> **Prompt**:
Copy every record exactly, and keep the pictures out.

####################

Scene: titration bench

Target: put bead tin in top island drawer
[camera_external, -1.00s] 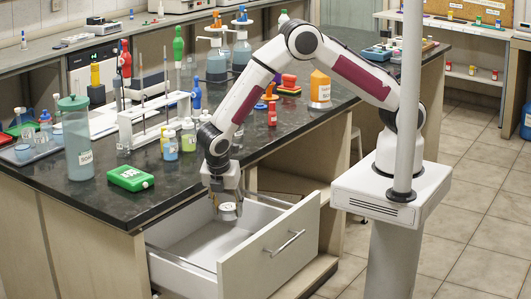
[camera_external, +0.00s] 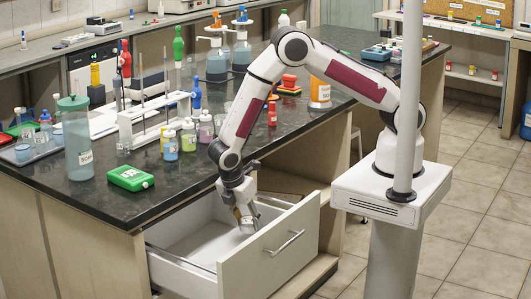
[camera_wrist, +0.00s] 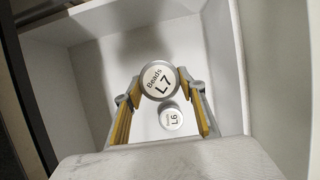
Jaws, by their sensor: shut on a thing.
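The bead tin (camera_wrist: 158,82), a round silvery tin with a white lid marked "Beads L7", sits between the two fingers of my gripper (camera_wrist: 161,88) in the wrist view. My gripper is shut on it. A second, smaller-looking tin marked "L6" (camera_wrist: 171,118) shows below it, on the drawer floor. The top island drawer (camera_external: 271,255) is pulled open, and its pale interior fills most of the wrist view. In the outside view my gripper (camera_external: 246,220) reaches down into the drawer opening, near the front panel; the held tin is barely visible there.
The dark island worktop (camera_external: 110,204) lies left of and behind the drawer. A green box (camera_external: 131,178), a tall lidded jar (camera_external: 75,140) and several small bottles stand on it. The drawer walls and front panel closely surround my gripper. The drawer's left part looks clear.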

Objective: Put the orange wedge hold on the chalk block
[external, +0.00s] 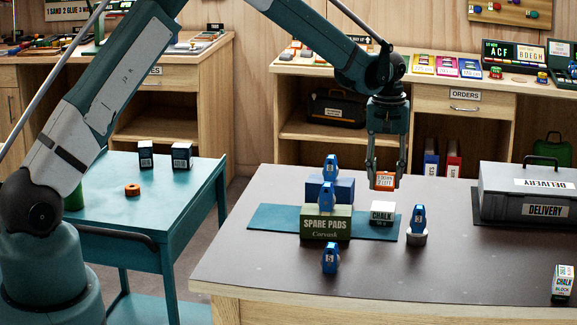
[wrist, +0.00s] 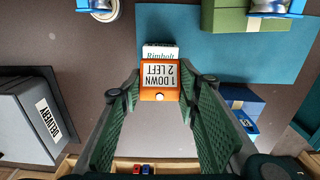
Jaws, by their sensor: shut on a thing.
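The orange wedge hold (external: 384,180) has a white label and is held between the fingertips of my gripper (external: 385,177), above the table. It also shows in the wrist view (wrist: 149,95), with its label reading "1 DOWN 2 LEFT". A white chalk block (external: 382,212) with a dark lower band sits at the right end of the teal mat, below the hold with a gap between them. In the wrist view a white block (wrist: 160,52) marked "Rimbolt" is partly hidden by the hold. Another chalk block (external: 563,283) stands at the table's front right.
Another blue device (external: 418,218) stands on a round base right of the chalk block. A grey DELIVERY case (external: 530,190) is farther right.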

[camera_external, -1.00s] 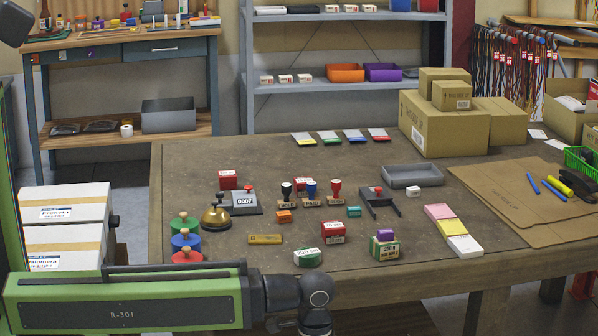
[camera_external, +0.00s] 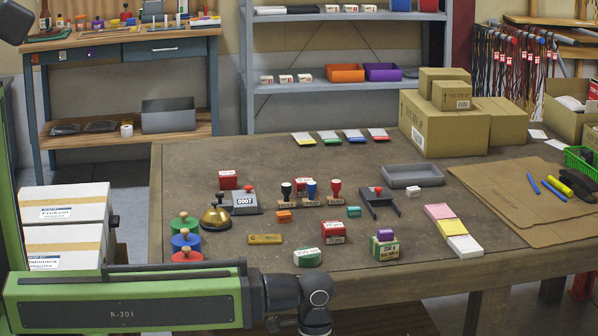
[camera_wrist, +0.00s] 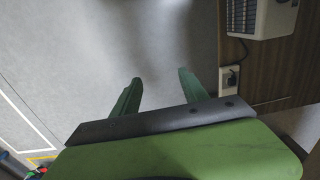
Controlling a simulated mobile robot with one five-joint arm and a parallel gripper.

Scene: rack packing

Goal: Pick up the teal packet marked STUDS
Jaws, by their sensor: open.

####################

> **Response**:
Scene: titration bench

Target: put bead tin in top island drawer
[camera_external, -1.00s] 
[camera_external, +0.00s] 
[camera_wrist, +0.00s] 
Jaws, by their sensor: shut on a thing.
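The bead tin (camera_wrist: 158,82), a round silvery tin with a white lid marked "Beads L7", sits between the two fingers of my gripper (camera_wrist: 161,88) in the wrist view. My gripper is shut on it. A second, smaller-looking tin marked "L6" (camera_wrist: 171,118) shows below it, on the drawer floor. The top island drawer (camera_external: 271,255) is pulled open, and its pale interior fills most of the wrist view. In the outside view my gripper (camera_external: 246,220) reaches down into the drawer opening, near the front panel; the held tin is barely visible there.
The dark island worktop (camera_external: 110,204) lies left of and behind the drawer. A green box (camera_external: 131,178), a tall lidded jar (camera_external: 75,140) and several small bottles stand on it. The drawer walls and front panel closely surround my gripper. The drawer's left part looks clear.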

Objective: Put the orange wedge hold on the chalk block
[external, +0.00s] 
[wrist, +0.00s] 
Jaws, by their sensor: shut on a thing.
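The orange wedge hold (external: 384,180) has a white label and is held between the fingertips of my gripper (external: 385,177), above the table. It also shows in the wrist view (wrist: 149,95), with its label reading "1 DOWN 2 LEFT". A white chalk block (external: 382,212) with a dark lower band sits at the right end of the teal mat, below the hold with a gap between them. In the wrist view a white block (wrist: 160,52) marked "Rimbolt" is partly hidden by the hold. Another chalk block (external: 563,283) stands at the table's front right.
Another blue device (external: 418,218) stands on a round base right of the chalk block. A grey DELIVERY case (external: 530,190) is farther right.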

[camera_external, -1.00s] 
[camera_external, +0.00s] 
[camera_wrist, +0.00s] 
Controlling a simulated mobile robot with one five-joint arm and a parallel gripper.

Scene: rack packing

Goal: Pick up the teal packet marked STUDS
Jaws, by their sensor: open.

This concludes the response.